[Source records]

══════

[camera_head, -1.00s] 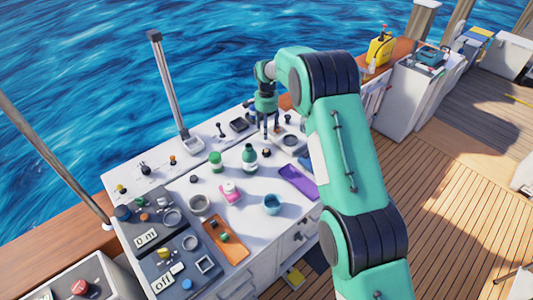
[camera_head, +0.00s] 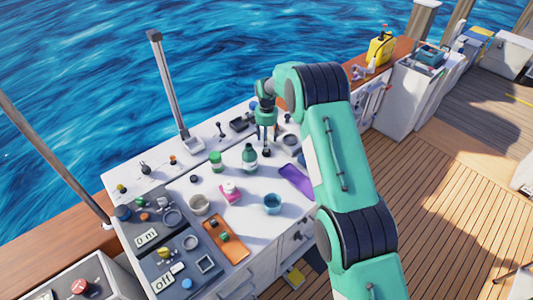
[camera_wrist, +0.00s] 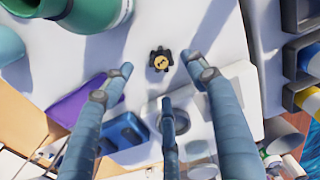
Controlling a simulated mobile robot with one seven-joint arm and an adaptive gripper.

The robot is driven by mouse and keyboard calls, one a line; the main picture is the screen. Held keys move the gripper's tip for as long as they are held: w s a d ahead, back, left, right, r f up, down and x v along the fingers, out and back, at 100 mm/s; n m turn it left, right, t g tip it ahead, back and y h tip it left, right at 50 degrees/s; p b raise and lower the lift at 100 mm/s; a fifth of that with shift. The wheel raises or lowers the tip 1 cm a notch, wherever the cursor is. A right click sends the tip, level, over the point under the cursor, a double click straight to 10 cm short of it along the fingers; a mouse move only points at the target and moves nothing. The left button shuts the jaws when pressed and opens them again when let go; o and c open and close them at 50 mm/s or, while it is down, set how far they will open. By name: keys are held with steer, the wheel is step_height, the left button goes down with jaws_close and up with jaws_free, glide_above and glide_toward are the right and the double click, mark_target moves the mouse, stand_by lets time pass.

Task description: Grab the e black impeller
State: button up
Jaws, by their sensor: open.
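The black impeller (camera_wrist: 160,61), small and dark with a gold centre, lies on the white worktop in the wrist view. In the head view it is a small dark spot (camera_head: 266,153) just below my fingers. My gripper (camera_head: 266,142) points down over it, fingers spread and empty. In the wrist view my gripper (camera_wrist: 158,75) shows three blue-grey fingers, with the impeller between and slightly beyond the tips. The fingers do not appear to touch it; the exact height above it is hard to tell.
A green bottle (camera_head: 249,157) stands close left of the impeller, and a green-capped jar (camera_head: 216,161) stands further left. A purple tray (camera_head: 297,182) lies to the right and front. A teal cup (camera_head: 272,203) stands in front. The worktop right around the impeller is clear.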

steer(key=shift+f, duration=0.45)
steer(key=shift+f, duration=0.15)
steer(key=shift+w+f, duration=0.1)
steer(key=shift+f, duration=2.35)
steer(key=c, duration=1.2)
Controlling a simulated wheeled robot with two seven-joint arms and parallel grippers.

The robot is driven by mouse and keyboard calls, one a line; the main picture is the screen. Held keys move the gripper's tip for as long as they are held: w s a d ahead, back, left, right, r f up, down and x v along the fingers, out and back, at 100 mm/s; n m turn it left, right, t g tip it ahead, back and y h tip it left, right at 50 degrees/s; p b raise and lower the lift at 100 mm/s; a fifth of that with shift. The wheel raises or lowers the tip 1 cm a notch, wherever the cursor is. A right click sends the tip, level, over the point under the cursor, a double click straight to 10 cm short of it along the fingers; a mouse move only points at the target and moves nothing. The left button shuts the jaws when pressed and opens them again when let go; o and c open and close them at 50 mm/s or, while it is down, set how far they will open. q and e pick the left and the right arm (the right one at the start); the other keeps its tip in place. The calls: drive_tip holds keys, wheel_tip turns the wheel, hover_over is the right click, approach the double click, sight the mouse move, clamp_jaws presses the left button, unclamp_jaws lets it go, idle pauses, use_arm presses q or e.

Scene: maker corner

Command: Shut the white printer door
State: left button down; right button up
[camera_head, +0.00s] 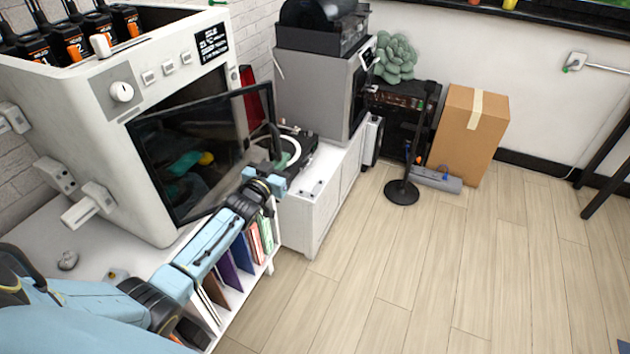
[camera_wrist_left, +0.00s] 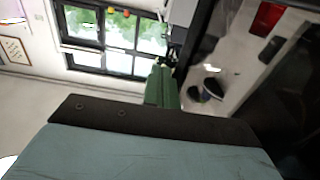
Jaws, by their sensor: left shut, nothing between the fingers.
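The white printer (camera_head: 150,90) stands at the left in the head view. Its door (camera_head: 165,160), a dark see-through panel in a black frame, is partly open. The door's left side is by the printer front, and its free right side stands out past the body. A dark gap shows above the panel. My left gripper (camera_head: 272,132) is shut and empty, at the door's free right edge; I cannot tell whether it touches. In the left wrist view, my teal and black gripper body (camera_wrist_left: 150,145) fills the foreground. My right gripper is not in view.
The printer stands on a white shelf unit (camera_head: 95,235) with books below. A turntable (camera_head: 295,145) sits on a white cabinet (camera_head: 310,215) behind my gripper. A grey machine (camera_head: 310,95), a black stand (camera_head: 402,190) and a cardboard box (camera_head: 465,130) stand farther back. The wooden floor (camera_head: 400,270) at the right is clear.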

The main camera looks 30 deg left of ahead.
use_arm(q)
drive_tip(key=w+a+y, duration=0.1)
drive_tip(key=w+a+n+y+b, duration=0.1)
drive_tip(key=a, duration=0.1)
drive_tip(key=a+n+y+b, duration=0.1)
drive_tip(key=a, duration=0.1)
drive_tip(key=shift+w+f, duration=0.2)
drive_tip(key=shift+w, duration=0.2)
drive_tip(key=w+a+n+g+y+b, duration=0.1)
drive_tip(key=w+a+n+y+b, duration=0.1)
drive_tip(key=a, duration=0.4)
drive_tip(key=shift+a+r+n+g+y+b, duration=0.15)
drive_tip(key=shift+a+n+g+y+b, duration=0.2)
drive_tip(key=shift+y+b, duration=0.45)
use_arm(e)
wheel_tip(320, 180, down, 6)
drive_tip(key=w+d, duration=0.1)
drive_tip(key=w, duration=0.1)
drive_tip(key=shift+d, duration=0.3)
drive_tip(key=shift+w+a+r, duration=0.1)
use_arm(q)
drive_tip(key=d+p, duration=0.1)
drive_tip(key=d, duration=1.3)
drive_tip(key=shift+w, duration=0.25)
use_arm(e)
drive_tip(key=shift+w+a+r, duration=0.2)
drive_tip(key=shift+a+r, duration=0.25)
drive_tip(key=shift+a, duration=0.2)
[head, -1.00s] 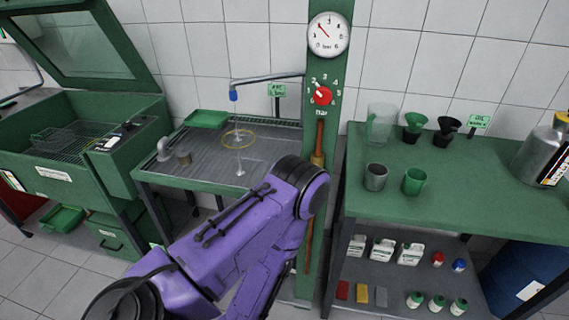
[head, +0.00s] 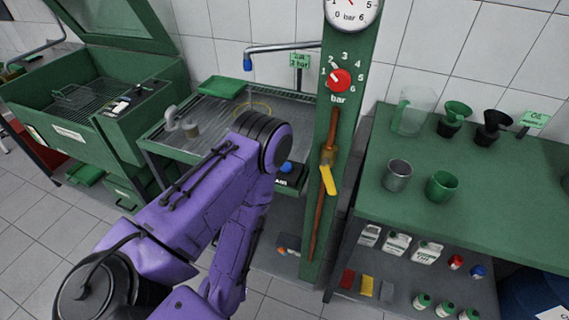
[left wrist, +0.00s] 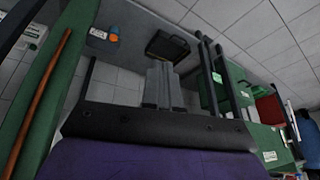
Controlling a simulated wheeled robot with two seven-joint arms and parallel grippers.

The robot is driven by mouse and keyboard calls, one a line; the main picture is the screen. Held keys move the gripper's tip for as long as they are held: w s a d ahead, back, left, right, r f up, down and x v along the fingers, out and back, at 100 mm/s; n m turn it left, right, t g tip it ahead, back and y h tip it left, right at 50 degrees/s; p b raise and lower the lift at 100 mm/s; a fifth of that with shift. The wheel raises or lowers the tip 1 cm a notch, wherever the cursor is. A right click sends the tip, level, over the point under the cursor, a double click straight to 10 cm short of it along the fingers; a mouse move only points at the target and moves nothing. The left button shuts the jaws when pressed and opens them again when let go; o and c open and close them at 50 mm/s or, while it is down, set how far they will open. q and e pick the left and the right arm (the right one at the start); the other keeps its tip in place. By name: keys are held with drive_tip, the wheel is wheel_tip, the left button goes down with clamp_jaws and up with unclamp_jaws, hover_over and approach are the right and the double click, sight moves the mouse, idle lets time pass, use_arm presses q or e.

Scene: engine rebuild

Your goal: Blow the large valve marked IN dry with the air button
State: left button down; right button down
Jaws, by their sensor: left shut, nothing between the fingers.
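A round blue button (head: 286,168) sits on a black box with a partly covered label, at the front edge of the draining table (head: 207,105), just right of my purple left arm. A blue-tipped air nozzle (head: 247,65) hangs from a pipe over the table. Part of a yellow ring (head: 253,106) shows on the table below it; my arm hides the rest, and I cannot see the valve. My left gripper (left wrist: 163,108) shows in the left wrist view, shut and empty. In the head view my own arm hides it. My right gripper is in no view.
A green post with a gauge (head: 350,10), a red knob (head: 339,80) and a yellow lever (head: 327,180) stands right of my arm. A green bench (head: 480,215) with cups and funnels is further right. A green washing cabinet (head: 90,130) stands left.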

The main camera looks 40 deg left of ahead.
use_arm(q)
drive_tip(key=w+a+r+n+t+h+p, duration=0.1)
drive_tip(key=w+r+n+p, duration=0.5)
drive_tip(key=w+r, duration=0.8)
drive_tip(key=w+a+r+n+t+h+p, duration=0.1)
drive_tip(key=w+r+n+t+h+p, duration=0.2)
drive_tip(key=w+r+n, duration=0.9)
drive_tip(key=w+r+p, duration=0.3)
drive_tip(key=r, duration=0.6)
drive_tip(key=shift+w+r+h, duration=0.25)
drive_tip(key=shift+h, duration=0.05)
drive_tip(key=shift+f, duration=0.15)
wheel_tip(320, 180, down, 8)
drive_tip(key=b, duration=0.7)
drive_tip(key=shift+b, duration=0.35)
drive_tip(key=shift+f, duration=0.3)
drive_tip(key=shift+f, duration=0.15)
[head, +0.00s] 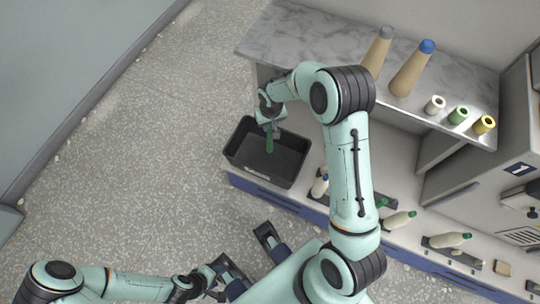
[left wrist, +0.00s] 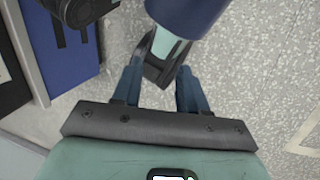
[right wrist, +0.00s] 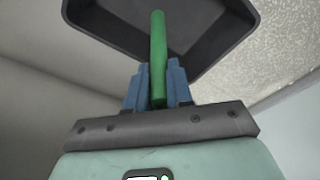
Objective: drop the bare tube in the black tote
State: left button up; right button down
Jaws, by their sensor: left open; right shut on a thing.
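The bare tube is a thin green cylinder (head: 269,143) with no yarn on it. My right gripper (head: 269,127) is shut on it and holds it over the black tote (head: 240,160). In the right wrist view the tube (right wrist: 158,50) stands between the fingers of the right gripper (right wrist: 158,88), with the dark tote (right wrist: 225,40) behind it. The tote's visible floor looks empty. My left gripper (head: 222,277) is low at the left front, open and empty; it also shows in the left wrist view (left wrist: 158,85).
A marble shelf (head: 300,40) holds two tan cones (head: 412,72) and several small spools (head: 458,115). On the lower counter, several wound bobbins (head: 398,220) lie in holders beside the tote. Open speckled floor (head: 150,130) lies to the left.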

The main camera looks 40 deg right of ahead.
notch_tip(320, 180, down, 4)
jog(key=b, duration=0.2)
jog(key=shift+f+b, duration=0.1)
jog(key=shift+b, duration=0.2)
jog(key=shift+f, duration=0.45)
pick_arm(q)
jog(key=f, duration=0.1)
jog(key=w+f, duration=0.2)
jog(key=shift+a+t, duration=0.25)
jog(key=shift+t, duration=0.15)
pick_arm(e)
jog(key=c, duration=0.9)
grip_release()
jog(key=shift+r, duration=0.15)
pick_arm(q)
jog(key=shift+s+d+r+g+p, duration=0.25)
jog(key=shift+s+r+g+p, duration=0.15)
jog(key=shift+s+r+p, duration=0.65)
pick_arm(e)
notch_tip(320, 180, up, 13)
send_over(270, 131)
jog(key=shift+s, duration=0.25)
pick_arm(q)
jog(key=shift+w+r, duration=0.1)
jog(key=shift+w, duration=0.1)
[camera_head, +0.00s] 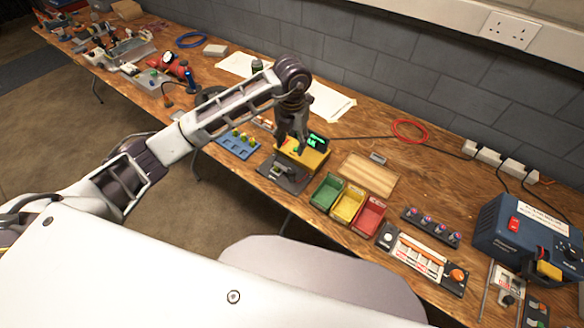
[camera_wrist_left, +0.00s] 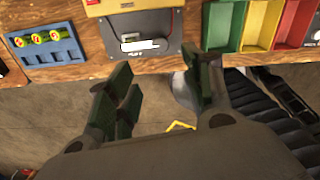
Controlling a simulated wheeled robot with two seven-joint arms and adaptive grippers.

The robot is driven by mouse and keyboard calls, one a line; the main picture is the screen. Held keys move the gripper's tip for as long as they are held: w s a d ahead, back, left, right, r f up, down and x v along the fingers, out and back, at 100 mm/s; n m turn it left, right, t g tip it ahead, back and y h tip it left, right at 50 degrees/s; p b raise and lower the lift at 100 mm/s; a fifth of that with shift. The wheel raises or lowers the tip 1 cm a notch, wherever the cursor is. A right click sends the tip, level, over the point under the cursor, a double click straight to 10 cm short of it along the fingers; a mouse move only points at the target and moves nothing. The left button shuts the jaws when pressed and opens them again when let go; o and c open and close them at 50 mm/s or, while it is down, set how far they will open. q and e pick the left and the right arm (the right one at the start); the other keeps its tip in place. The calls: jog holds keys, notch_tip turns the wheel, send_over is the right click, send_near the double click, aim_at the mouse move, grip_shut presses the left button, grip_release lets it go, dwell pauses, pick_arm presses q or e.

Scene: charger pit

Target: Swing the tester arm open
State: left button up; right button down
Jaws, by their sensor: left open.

══════

Select the lines that carry the string "State" and copy them.

Finished task:
State: button up
State: left button down; right button up
State: left button down; right button down
State: left button up; right button down
State: left button up; right button down

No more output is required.